Another effective acquisition tool is web chat. Because most furniture shoppers research online anyway, a web chat platform is a good way to interact with them and provide personalized help.
Modern customers require modern acquisition strategies. Reach your customers with effective and low-cost methods like texting and web chat—answer common questions, resolve concerns, and win the trust of potential customers.
Lead response times
Definition: The average time it takes for your business to respond to leads.
How to calculate it: First, you must calculate response times for each lead type. Add up the total response times of all leads in a given time frame (including phone calls, texts, emails, social media messages, or any other type of lead) and divide it by the number of leads in that time.
Example: In Q1, your business responded to Facebook messages within 4 hours, texts within 5 minutes, phone calls within 20 minutes, walk-in customers in 1 minute, and email forms in 1 week.
Why it matters: Customers have become accustomed to instant answers, one-click purchases, and two-day shipping. If you’re not quickly responding to leads and inquiries, you’re losing customers to your competitors.
How you can improve it: Use software that aggregates all customer interactions into one inbox rather than trying to respond to several different customers on several different channels. You (or a bot) can easily respond in real-time when all your leads are managed through one inbox.
Web chat conversion rates
Definition: The total percent of web chat conversations that lead to a transaction.
How to calculate it: Take the total number of web chat conversations in a given timeframe and divide it by the number of web chat conversions in that time.
Example: Your furniture store had 4,000 web chat leads in October, and 1,000 of those customers converted on web chat.
1,000 converted customers / 4,000 web chat leads = 25% webchat conversion rate
Why it matters: Adding a web chat platform can significantly increase your number of inbound leads and online transactions. In-store conversion rates might be limited because consumers shop more frequently online, so this additional resource can make a big difference to your bottom line.
How to improve it: With the right website chat platform, these conversations aren’t limited to one browser session. Customers begin on the website but transition the conversation to texting. This can help improve conversion rates by using a channel customers are familiar with and can return to over time.
Google Ratings
Definition: The number of reviews and the average star rating of your Google My Business listing.
Example: In this example, there are 928 Google reviews, and the average star rating is 4.4.
How you can improve it: If you’re not already educating customers on how reviews help your business and inviting customers to leave reviews, begin there. 76% of customers asked to leave a review will.
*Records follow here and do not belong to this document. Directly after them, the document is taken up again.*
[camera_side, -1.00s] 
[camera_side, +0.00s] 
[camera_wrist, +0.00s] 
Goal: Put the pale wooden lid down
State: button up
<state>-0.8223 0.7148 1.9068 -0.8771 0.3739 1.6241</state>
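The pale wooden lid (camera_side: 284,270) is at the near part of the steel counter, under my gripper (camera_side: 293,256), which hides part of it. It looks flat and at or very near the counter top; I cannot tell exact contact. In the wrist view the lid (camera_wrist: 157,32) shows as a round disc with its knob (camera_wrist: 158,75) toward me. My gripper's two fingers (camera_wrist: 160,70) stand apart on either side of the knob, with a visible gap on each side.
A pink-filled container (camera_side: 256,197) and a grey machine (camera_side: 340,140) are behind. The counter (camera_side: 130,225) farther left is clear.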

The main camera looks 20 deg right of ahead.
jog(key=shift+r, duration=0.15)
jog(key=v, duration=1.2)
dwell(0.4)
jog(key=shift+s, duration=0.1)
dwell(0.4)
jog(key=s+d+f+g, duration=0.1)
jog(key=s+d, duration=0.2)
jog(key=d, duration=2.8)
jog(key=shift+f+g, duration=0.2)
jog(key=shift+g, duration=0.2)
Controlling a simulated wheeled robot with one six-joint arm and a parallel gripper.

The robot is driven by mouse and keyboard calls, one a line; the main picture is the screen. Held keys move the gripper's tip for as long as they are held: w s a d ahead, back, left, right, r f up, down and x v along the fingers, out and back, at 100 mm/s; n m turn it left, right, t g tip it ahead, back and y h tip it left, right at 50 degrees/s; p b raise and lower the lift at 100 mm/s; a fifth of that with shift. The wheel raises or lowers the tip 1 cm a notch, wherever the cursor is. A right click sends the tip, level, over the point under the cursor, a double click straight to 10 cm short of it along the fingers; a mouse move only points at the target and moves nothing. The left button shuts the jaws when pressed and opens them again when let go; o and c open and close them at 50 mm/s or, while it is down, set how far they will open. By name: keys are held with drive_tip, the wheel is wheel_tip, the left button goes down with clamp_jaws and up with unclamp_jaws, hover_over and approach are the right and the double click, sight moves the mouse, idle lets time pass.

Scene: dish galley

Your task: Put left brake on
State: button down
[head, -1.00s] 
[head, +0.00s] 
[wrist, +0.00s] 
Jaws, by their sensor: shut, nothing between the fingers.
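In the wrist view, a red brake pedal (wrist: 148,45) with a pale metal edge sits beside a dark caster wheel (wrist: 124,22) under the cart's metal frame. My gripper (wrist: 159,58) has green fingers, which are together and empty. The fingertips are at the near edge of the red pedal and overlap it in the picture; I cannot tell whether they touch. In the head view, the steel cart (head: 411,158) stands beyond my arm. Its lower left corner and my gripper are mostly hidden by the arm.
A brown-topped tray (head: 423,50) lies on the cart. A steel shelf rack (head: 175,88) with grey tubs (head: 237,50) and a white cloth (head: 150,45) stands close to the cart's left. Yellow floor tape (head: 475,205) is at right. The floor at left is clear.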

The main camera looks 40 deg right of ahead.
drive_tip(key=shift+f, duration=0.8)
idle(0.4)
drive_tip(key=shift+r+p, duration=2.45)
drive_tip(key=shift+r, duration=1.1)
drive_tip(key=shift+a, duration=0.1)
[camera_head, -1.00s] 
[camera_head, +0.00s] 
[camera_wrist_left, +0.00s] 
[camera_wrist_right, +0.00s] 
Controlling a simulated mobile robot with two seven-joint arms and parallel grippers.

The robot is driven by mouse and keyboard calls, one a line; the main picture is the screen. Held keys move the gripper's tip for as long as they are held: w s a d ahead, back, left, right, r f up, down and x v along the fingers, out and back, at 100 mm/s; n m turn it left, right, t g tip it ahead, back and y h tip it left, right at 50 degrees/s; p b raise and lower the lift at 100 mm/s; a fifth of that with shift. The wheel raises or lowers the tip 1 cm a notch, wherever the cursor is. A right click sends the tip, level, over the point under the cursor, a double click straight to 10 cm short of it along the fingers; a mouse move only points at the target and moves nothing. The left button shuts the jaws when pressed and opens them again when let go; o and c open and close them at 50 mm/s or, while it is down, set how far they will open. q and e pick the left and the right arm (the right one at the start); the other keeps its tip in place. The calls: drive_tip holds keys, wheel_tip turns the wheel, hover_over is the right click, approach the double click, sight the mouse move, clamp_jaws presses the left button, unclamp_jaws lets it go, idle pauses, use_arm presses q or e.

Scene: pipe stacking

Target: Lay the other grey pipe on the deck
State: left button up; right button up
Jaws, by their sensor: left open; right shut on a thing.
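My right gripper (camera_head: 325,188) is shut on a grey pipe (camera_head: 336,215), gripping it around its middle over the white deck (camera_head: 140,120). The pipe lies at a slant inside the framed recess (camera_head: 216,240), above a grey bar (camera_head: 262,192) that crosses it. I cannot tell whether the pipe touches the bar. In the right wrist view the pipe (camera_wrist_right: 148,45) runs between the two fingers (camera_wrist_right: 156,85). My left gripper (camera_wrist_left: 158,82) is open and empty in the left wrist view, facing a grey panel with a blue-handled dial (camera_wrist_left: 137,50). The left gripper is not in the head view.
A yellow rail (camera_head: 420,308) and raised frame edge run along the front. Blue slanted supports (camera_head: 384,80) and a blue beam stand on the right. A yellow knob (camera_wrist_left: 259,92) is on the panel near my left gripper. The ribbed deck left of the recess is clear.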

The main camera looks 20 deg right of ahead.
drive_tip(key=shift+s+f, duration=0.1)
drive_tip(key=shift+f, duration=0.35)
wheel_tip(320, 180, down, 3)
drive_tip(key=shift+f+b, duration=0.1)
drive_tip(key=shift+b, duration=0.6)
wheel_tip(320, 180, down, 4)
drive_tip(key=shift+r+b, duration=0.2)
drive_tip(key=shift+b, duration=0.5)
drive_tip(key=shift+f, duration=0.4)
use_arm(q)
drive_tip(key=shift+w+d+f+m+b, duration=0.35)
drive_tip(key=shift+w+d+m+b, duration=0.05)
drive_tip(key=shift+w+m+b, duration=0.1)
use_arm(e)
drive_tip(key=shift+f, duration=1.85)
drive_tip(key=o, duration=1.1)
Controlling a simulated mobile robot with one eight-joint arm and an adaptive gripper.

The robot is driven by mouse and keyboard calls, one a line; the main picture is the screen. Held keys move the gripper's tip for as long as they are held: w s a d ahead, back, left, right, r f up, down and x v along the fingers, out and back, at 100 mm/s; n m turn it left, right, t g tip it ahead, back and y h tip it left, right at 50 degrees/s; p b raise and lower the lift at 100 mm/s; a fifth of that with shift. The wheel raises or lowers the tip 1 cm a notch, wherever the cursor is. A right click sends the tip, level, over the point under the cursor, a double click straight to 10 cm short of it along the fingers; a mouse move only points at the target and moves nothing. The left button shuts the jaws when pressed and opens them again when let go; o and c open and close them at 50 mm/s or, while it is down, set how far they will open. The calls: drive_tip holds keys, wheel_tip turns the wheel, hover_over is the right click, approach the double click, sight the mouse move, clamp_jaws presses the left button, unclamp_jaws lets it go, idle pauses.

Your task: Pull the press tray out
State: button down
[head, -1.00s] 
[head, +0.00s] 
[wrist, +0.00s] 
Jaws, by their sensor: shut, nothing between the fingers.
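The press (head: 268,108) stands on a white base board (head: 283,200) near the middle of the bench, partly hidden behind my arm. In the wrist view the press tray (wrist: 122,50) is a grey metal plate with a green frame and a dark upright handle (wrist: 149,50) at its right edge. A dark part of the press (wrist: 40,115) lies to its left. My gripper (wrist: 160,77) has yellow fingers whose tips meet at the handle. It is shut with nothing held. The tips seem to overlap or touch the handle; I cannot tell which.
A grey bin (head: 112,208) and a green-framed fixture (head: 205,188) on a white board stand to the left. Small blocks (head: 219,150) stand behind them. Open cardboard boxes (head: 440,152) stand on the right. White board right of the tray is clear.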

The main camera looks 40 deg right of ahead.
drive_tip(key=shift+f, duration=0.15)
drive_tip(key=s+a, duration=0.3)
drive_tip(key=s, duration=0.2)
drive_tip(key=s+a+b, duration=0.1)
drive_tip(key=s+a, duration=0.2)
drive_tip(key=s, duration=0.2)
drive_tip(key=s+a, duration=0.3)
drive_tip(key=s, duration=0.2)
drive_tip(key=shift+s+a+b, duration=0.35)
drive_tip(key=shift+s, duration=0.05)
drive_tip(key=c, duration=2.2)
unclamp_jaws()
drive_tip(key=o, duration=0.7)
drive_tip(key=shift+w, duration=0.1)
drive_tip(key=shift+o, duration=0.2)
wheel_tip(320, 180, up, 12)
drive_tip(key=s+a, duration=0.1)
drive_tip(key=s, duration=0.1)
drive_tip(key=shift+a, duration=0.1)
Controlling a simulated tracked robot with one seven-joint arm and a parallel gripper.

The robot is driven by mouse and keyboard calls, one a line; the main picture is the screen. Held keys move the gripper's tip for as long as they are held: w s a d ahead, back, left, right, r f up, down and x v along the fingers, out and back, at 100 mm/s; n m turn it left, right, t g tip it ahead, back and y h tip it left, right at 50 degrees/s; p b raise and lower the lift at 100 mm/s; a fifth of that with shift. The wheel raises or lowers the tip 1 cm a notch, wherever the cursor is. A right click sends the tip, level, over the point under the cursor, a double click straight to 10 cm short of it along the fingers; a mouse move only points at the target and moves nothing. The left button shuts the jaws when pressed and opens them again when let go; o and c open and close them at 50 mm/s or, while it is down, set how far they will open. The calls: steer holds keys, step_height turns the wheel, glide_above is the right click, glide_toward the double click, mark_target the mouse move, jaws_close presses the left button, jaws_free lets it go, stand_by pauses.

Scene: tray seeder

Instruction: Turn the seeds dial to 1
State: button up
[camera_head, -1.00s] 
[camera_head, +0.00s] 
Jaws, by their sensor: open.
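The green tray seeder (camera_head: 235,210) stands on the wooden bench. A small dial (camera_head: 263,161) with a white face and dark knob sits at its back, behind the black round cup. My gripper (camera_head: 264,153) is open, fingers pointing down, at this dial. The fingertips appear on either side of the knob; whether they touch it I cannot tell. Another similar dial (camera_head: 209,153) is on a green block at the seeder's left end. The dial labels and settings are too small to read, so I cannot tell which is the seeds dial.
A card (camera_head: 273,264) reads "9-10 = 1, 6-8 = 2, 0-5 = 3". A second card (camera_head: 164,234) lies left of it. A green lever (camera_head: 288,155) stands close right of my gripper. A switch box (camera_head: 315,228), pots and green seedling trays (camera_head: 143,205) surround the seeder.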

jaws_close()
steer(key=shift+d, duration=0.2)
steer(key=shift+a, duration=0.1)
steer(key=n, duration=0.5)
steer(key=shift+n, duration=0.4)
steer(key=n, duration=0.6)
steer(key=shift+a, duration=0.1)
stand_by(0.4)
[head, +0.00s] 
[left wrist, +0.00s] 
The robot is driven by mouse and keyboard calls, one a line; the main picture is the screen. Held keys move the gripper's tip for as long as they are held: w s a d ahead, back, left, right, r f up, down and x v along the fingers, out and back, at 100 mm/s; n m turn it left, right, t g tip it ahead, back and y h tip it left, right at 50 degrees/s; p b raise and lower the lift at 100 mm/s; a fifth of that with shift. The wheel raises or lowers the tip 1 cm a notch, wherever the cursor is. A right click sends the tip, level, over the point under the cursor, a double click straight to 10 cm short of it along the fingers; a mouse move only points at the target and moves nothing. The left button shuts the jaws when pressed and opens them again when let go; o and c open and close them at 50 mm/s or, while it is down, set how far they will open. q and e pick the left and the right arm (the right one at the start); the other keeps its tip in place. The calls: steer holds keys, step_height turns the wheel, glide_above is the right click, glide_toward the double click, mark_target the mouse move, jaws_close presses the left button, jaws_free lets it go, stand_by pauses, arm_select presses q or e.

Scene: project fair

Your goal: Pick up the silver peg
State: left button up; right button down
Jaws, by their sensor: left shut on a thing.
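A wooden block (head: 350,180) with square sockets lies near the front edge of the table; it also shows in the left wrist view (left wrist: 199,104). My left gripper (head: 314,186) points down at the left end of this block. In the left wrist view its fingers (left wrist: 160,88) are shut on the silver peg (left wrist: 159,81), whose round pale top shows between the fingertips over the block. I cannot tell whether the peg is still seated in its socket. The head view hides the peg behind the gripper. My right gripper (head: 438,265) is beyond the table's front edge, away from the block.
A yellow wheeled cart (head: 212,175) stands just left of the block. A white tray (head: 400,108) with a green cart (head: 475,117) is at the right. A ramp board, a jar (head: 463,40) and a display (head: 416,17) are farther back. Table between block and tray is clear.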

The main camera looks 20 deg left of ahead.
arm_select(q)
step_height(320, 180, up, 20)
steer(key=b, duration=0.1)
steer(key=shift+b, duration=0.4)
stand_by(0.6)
Automate the ask with a post-purchase text link, and customers are even more likely to leave reviews. The smoother your customer experience is from beginning to end, the more likely you’ll receive positive reviews.
Best performing location
Definition: The city or store location with the best performance based on a series of metrics you decide (e.g., sales, conversions, customer reviews, etc.).
How to calculate it: Based on your topline metric, calculate the equation for each store location to compare it against the others. Which location brings in the most sales? Which location is the most profitable? Which location boasts the highest conversion rate? Which location has the highest customer review ratings?
Why it matters: There are a number of factors that may contribute to variation in location performance: local management, locational logistics, store layout, employee training, and more. But once you know which location is performing best (based on your specific standards), you can then evaluate which tactics you can implement in your other locations.
How you can improve it: Customer feedback provides locational insights that come no other way. Send a quick text after a customer converts and ask about their experience. Send a link to a customer satisfaction survey or ask customers to rate their experience on a scale of 0 – 10. This will help you decode and address possible reasons for location performance (or underperformance).
Lead sources
Definition: The original point where a customer hears of or first interacts with your business.
How to calculate it: Send a post-purchase survey via text, email, or printed card (perhaps in-store), asking customers how they found your business.
Example: Using a Customer Relationship Management (CRM) platform or a customer database, you can track customers as they come in through referrals, email promotions, Google My Business, social media leads, etc. Review your data to see what your top lead source is.
A furniture store acquired 100 new customers in Q2. 60 originated from Google search queries, 10 from word-of-mouth marketing, 5 were driven by the business, 15 saw an Instagram ad, and 10 clicked on an email banner ad.
Why it matters: Evaluating your lead sources helps you prioritize your efforts based on what’s working and where you have the potential to grow. If traditional marketing methods aren’t effective, you can explore other options and track the conversion or click-through rates on Google My Business or other advertising platforms.
How you can improve it: Give customers the opportunity to connect with your brand on their preferred platforms. This could be social media, text conversations, email, or other. Ask your customers where they’d like to connect with you, and you’ll be more likely to attract potential customers through those channels.
Tracking and optimizing these six key retail metrics—customer acquisition costs, lead response times, web chat conversion rates, Google ratings, best performing locations, and lead sources—are vital for your store’s success. By keeping a close eye on these key retail metrics, you can make informed decisions that enhance your marketing strategies, improve customer interactions, and ultimately boost your store’s revenue and market share. Modernize your approach with data-driven insights and watch your business grow. Start implementing these practices today, and you’ll be well on your way to transforming your store into a market leader.